» **Exercise**:
The material below contains a line with "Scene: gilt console" and a line with "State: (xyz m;". Copy exactly those two lines and all lines between them.

» **Data excerpt**:
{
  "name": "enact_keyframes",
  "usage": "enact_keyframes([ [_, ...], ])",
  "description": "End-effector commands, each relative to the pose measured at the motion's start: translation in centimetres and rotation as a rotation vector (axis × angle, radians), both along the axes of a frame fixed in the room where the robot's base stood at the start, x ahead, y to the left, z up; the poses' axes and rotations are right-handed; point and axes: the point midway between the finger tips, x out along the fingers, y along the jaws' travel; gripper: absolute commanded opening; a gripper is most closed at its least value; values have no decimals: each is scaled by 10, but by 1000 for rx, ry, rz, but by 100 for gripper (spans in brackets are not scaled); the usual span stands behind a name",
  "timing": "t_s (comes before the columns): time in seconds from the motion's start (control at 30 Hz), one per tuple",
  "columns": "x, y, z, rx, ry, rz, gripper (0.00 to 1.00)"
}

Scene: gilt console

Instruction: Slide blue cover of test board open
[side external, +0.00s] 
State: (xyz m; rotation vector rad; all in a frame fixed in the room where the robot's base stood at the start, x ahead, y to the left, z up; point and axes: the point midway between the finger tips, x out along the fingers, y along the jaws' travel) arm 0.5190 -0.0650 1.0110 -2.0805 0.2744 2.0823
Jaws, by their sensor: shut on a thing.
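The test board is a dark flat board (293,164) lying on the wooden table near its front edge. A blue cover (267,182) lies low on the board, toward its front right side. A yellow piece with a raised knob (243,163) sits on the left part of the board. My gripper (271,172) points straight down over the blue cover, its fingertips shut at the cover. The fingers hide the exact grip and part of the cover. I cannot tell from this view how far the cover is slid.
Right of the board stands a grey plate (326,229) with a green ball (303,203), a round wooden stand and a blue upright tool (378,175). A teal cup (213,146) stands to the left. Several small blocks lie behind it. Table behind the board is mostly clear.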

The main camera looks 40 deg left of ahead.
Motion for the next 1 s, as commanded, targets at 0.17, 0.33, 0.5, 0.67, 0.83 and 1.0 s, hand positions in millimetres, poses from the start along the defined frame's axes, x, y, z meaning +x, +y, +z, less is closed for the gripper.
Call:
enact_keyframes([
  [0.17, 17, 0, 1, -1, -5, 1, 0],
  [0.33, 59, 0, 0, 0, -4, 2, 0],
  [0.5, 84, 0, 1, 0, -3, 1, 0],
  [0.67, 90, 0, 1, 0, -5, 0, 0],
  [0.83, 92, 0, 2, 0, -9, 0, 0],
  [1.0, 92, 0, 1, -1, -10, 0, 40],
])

» **Reply**:
Scene: gilt console

Instruction: Slide blue cover of test board open
[side external, +0.00s] 
State: (xyz m; rotation vector rad; all in a frame fixed in the room where the robot's base stood at the start, x ahead, y to the left, z up; point and axes: the point midway between the finger tips, x out along the fingers, y along the jaws' travel) arm 0.5190 -0.0650 1.0110 -2.0805 0.2744 2.0823

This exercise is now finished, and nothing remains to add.